Providenciamos para ele o que pudemos, considerando verdadeira a história que nos contara e, enquanto ele nos falava e nos abria seu coração, um desejo não abandonava o pensamento: deixá-lo aos cuidados da Toca de Assis. Porém, tomamos outro caminho, e o levamos até a rodoviária para que embarcasse para Rubiataba, no estado de Goiás, cidade onde sua filha seria sepultada, mas encontramos o guichê da empresa de ônibus fechado. Realizou-se então aquele meu desejo primeiro, o levamos à casa da Toca de Assis e o entregamos a mãos mais apropriadas que as nossas para que cuidassem dele. Durante todo o tempo assaltava-me a dúvida a respeito da autenticidade do que aquele homem nos contara, e me atormentava ainda mais o pensamento o fato de ele ter-se identificado por três vezes com nomes diferentes.

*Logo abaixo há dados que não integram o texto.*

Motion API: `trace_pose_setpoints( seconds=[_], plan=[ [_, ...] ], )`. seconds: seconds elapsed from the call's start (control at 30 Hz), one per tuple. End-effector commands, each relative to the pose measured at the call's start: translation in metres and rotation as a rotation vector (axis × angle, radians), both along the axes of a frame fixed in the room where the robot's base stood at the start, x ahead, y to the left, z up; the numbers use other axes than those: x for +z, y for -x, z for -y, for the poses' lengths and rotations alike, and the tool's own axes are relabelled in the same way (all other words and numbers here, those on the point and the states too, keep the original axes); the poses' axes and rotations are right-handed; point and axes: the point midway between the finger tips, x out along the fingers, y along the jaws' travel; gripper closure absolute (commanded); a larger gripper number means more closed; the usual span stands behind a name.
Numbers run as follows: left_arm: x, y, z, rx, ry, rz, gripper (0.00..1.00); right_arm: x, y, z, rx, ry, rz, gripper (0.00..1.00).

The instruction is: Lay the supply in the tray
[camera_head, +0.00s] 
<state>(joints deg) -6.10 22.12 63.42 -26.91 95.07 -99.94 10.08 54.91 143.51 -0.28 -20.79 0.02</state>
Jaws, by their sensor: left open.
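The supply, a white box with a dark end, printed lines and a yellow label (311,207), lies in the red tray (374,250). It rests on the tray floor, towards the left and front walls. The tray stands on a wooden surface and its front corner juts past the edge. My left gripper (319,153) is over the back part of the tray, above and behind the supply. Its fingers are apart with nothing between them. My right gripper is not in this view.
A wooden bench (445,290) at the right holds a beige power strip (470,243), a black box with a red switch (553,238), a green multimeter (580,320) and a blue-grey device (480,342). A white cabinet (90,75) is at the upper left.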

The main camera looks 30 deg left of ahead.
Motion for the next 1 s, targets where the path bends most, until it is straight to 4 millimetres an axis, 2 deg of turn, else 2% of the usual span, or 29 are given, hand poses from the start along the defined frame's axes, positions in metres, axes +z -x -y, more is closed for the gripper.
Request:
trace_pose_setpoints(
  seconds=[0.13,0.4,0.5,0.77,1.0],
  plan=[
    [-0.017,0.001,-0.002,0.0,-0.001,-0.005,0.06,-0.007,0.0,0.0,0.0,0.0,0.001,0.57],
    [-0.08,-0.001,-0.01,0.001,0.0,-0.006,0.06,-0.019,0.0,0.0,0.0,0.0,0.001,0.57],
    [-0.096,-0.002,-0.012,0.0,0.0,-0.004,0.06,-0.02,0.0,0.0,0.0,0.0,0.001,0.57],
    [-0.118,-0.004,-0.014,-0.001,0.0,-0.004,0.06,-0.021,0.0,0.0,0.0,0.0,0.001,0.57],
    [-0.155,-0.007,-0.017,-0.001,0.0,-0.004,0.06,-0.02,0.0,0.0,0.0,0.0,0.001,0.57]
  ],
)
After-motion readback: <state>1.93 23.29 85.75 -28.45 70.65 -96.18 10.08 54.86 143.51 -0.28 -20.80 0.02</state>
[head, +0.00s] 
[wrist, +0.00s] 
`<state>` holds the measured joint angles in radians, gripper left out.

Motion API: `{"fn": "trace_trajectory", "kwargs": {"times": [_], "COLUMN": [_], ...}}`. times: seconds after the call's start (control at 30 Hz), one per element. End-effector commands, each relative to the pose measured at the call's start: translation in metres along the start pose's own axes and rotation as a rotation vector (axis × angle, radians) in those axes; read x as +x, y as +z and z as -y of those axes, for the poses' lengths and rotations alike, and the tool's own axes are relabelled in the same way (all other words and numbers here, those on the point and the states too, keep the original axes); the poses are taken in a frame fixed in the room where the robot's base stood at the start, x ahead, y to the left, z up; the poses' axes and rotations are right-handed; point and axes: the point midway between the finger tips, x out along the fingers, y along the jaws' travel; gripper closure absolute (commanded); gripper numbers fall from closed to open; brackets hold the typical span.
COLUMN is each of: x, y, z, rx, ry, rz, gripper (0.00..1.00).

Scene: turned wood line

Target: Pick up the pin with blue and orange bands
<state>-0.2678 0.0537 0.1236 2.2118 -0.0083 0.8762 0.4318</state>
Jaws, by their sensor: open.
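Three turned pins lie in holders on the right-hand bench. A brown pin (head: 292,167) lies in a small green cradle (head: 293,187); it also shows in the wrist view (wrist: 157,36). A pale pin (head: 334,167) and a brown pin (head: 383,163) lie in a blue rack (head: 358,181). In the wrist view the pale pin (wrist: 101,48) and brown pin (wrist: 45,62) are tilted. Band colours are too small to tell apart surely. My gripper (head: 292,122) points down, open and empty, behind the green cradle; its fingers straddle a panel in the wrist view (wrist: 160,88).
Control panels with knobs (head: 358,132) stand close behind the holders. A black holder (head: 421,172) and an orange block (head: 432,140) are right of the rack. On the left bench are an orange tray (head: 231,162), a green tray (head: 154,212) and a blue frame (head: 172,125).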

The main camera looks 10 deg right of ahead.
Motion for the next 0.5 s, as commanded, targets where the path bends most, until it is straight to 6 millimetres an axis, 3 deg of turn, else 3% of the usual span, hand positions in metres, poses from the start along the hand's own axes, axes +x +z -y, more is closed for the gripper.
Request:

Pouco tempo depois, já dentro do ônibus, a caminho de casa, o tumulto daquela “ocupação” cessou e a Palavra de Deus fez minha alma chorar com uma simples pergunta, que calou todo julgamento: ‘porque esperas recompensa?’ A recompensa que eu esperava era o “fruto de nossa caridade”. Vaidade. “Se o fizesse de minha iniciativa, mereceria recompensa. Se o faço independentemente de minha vontade, é uma missão que me foi imposta.” (1Cor 9, 17) Se espero recompensa coloco minha confiança no meu ato, não na graça de Deus. Devo desejar e esperar que ele ame a Deus, mas não posso desejar ver isso, ainda que o veja, isto já seria minha recompensa. Ai daqueles que já aqui tem sua recompensa! (Mt 6, 2)

Eu precisava deparar-me com alguém que não “merecia” amor para aprender tudo isso. Palavras que descrevem este amor estamos fartos de ouvir, mas somos tardos em colocá-las em prática. Depois de tudo eu pensava: Graças a Deus ele pôde ver o amor cristão. Eis a vitória de Deus, não fui eu que o acolhi, mas fiz, de algum modo, as vezes de Cristo para aquele homem. Não me orgulho disso, porque meus sentimentos traíam o que aquele homem deveria experimentar. Alegro-me, porém, porque Deus sabe usar de nossa incapacidade, e oculta aos Seus amados mais pobres a miséria de Seus servos, para que apareça somente Seu infinito Amor.

terça-feira, 10 de março de 2015

Como vosso Pai

Sede como vosso Pai do Céu (cf. Mt 5, 48).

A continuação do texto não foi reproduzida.